§ **What is required**: The listing below holds a line with "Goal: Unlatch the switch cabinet" and a later line with "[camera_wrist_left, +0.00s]". Write out those two lines and every line between them, exactly, and nothing else.

§ **Information shown**:
**********

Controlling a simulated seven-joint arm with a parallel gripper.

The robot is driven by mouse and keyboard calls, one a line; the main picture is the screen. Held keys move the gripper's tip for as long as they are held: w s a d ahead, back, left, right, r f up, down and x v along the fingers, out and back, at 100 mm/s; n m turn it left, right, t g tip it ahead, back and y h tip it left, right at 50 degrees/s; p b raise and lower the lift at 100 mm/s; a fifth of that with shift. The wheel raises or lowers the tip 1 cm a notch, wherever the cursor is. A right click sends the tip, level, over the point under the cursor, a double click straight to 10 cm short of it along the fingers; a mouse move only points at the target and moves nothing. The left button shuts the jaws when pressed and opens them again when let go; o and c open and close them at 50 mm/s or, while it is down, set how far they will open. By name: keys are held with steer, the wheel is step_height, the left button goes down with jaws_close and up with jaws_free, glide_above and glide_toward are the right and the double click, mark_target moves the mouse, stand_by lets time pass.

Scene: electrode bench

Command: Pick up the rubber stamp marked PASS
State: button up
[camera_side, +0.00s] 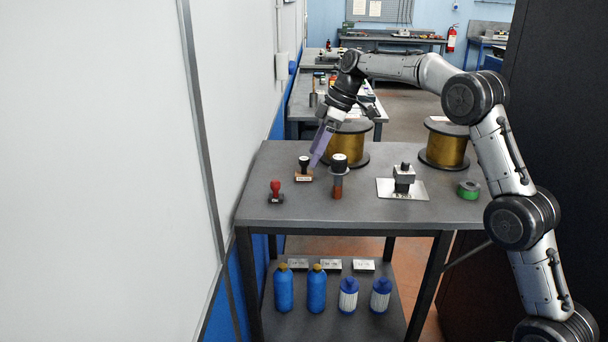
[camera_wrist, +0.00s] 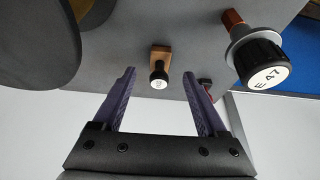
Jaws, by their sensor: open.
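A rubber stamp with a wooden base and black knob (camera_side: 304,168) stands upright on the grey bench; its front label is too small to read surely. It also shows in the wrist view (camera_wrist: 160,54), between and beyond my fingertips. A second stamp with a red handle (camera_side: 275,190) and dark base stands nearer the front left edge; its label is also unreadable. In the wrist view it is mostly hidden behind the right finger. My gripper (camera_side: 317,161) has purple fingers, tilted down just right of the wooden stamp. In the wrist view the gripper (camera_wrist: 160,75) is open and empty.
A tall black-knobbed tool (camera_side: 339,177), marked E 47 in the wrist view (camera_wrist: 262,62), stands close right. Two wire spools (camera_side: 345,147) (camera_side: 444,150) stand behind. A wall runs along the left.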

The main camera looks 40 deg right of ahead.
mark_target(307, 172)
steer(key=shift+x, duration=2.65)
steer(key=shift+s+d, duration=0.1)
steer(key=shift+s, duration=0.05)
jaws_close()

**********

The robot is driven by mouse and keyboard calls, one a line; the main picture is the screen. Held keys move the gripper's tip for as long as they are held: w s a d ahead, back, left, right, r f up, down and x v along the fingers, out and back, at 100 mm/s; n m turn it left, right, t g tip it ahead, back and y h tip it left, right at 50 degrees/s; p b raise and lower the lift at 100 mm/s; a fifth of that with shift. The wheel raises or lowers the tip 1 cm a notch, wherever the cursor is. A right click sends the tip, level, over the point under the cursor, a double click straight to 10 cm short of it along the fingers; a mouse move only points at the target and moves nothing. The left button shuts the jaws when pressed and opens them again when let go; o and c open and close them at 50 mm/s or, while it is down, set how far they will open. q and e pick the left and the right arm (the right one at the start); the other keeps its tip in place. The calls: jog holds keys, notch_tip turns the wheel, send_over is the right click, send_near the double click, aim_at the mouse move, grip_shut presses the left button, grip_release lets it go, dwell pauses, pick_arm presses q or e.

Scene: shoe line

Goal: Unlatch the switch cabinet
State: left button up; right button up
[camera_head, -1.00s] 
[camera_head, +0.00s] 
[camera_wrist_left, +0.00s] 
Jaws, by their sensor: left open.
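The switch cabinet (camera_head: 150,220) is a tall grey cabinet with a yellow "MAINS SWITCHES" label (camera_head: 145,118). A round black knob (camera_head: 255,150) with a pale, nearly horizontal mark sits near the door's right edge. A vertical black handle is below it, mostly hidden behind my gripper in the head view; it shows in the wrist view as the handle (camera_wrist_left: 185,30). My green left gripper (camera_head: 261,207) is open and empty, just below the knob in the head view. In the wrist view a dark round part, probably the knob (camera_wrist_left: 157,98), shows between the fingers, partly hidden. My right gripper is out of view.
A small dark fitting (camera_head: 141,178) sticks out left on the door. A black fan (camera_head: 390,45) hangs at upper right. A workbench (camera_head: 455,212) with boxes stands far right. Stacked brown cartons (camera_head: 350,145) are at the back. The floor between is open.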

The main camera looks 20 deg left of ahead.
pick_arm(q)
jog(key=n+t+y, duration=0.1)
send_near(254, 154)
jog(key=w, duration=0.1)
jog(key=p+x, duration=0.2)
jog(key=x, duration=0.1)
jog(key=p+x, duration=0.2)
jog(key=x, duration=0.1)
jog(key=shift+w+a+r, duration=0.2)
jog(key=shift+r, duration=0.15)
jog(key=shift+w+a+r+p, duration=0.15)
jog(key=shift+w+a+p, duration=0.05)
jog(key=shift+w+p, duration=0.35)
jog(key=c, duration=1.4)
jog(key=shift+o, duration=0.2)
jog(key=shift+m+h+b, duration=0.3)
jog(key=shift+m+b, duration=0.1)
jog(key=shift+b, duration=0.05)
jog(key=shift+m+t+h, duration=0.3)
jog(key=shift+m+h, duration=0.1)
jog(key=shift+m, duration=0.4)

**********

§ **Task answer**:
Goal: Unlatch the switch cabinet
State: left button up; right button up
[camera_head, -1.00s] 
[camera_head, +0.00s] 
[camera_wrist_left, +0.00s] 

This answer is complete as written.